Yes Virginia, there is a way to reduce gender bias on your student evaluations of teaching

Title: Mitigating gender bias in student evaluations of teaching

Authors: David A. M. Peterson, Lori A. Biederman, David Andersen, Tessa M. Ditonto, Kevin Roe

First author’s institution: Iowa State University

Journal: PLoS ONE 14(5) e0216241 (2019) [Open Access]

As the end of the semester approaches, universities are asking their students to evaluate their professors through forms often referred to as student evaluation of teaching (SET). Typically, students will answer multiple questions about the instructor and the course material on a strongly disagree to strongly agree scale, such as whether they thought the instructor was interested in teaching the course and whether they thought they learned a lot in the course. While these surveys are subjective, university administrators often use this survey data as the primary means of evaluating teaching effectiveness and making tenure and promotion decisions.

Yet, research suggests that students tend to rate female instructors more critically than they rate male instructors; this is true even for objective measures such as the time the instructor took to return an assignment. For a typical five-point scale question (strongly disagree, disagree, neutral, agree, strongly agree), students rate female instructors an average of 0.5 points lower than their male counterparts.

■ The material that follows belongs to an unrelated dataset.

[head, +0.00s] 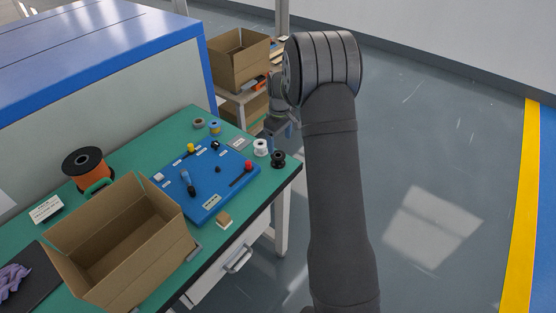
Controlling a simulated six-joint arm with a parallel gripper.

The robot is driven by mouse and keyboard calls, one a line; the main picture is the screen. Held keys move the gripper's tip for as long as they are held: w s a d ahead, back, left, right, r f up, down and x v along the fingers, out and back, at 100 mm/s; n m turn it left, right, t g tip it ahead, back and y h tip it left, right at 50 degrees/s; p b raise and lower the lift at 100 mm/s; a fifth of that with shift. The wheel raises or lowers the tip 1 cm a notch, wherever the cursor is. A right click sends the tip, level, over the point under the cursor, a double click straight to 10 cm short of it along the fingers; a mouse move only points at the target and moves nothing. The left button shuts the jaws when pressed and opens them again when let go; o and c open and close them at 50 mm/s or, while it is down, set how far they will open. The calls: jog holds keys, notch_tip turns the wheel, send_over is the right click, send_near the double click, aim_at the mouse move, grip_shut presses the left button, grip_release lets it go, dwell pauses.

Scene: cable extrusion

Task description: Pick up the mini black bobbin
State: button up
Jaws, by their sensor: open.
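The mini black bobbin (278,159) stands on the green table top (235,232) near its right corner. It is just right of and in front of a white bobbin (260,147). My gripper (279,129) is open and appears above and behind the bobbins in the picture. It is small and partly hidden by my arm, and its exact height over the table cannot be told. I see nothing between its fingers.
A blue board (205,204) with tools and small parts lies left of the bobbins. An open cardboard box (120,217) stands at the front left, by a large black and orange spool (84,166). Another box (238,55) sits on a shelf behind. Open floor lies to the right.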

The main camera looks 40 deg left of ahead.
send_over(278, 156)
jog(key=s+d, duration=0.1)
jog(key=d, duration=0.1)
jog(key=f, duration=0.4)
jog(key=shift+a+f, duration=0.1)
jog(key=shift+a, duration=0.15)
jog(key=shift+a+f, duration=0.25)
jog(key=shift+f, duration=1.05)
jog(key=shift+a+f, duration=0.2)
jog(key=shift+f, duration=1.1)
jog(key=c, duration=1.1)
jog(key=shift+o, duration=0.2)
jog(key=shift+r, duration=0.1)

Unfortunately, this gap is likely caused by implicit bias , which can be difficult to overcome as the person showing the bias is not aware of that bias. Typically, combating implicit bias requires calling attention to the bias, motivation to overcome the bias, and training individuals to overcome the bias. Given that the gender gap on student evaluation of teaching is likely caused by implicit bias, the authors of today’s paper wondered if alerting students to their potential for bias and asking them to avoid stereotyping could help close the gap between evaluations of male and female instructors.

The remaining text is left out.